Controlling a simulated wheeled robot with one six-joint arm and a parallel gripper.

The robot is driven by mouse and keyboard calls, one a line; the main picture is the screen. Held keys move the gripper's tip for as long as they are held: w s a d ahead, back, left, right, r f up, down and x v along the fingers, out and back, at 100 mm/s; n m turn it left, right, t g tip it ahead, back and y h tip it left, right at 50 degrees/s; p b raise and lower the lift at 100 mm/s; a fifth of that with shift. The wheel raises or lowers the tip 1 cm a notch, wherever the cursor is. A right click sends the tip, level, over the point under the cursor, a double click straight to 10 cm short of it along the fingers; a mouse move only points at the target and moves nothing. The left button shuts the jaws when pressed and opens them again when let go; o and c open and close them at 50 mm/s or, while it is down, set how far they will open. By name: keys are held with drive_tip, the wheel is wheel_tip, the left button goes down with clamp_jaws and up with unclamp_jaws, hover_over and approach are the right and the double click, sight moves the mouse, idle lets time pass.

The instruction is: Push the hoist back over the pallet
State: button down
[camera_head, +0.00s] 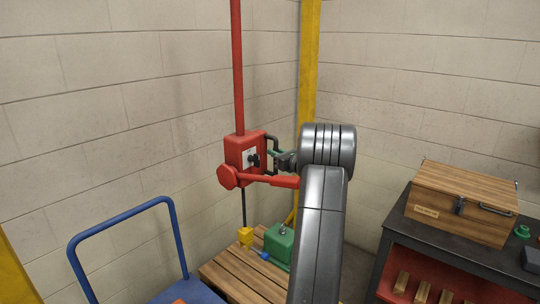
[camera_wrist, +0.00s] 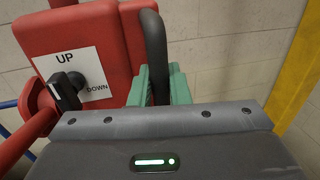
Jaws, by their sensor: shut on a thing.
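The hoist's red control box (camera_head: 243,150) hangs on a red upright near the wall corner. It also shows in the wrist view (camera_wrist: 105,30) with an UP/DOWN plate and a black lever (camera_wrist: 66,92). My gripper (camera_head: 277,155) is at the box's right side, its green fingers (camera_wrist: 160,88) shut on the black loop handle (camera_wrist: 154,45). A yellow hook block (camera_head: 245,237) hangs from a dark line below the box. In the picture it appears against the wooden pallet (camera_head: 228,278); its exact height is unclear. A green motor (camera_head: 279,242) with a blue shaft sits on the pallet.
A blue cart handle (camera_head: 125,225) stands at the left front. A yellow post (camera_head: 308,60) rises behind my arm. At right, a dark bench (camera_head: 440,248) carries a wooden chest (camera_head: 463,203), with wooden blocks on its red lower shelf. Walls close off the back.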

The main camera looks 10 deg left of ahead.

**********

● **Written problem**:
The data above should be repeated exactly, minus any pictures.

● **Correct response**:
Controlling a simulated wheeled robot with one six-joint arm and a parallel gripper.

The robot is driven by mouse and keyboard calls, one a line; the main picture is the screen. Held keys move the gripper's tip for as long as they are held: w s a d ahead, back, left, right, r f up, down and x v along the fingers, out and back, at 100 mm/s; n m turn it left, right, t g tip it ahead, back and y h tip it left, right at 50 degrees/s; p b raise and lower the lift at 100 mm/s; a fifth of that with shift. The wheel raises or lowers the tip 1 cm a notch, wherever the cursor is. A right click sends the tip, level, over the point under the cursor, a double click straight to 10 cm short of it along the fingers; a mouse move only points at the target and moves nothing. The left button shuts the jaws when pressed and opens them again when let go; o and c open and close them at 50 mm/s or, while it is down, set how far they will open. By name: keys are held with drive_tip, the wheel is wheel_tip, the left button goes down with clamp_jaws and up with unclamp_jaws, hover_over and approach are the right and the double click, sight moves the mouse, idle lets time pass.

The instruction is: Push the hoist back over the pallet
State: button down
[camera_head, +0.00s] 
[camera_wrist, +0.00s] 
Jaws, by their sensor: shut on a thing.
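The hoist's red control box (camera_head: 243,150) hangs on a red upright near the wall corner. It also shows in the wrist view (camera_wrist: 105,30) with an UP/DOWN plate and a black lever (camera_wrist: 66,92). My gripper (camera_head: 277,155) is at the box's right side, its green fingers (camera_wrist: 160,88) shut on the black loop handle (camera_wrist: 154,45). A yellow hook block (camera_head: 245,237) hangs from a dark line below the box. In the picture it appears against the wooden pallet (camera_head: 228,278); its exact height is unclear. A green motor (camera_head: 279,242) with a blue shaft sits on the pallet.
A blue cart handle (camera_head: 125,225) stands at the left front. A yellow post (camera_head: 308,60) rises behind my arm. At right, a dark bench (camera_head: 440,248) carries a wooden chest (camera_head: 463,203), with wooden blocks on its red lower shelf. Walls close off the back.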

The main camera looks 10 deg left of ahead.

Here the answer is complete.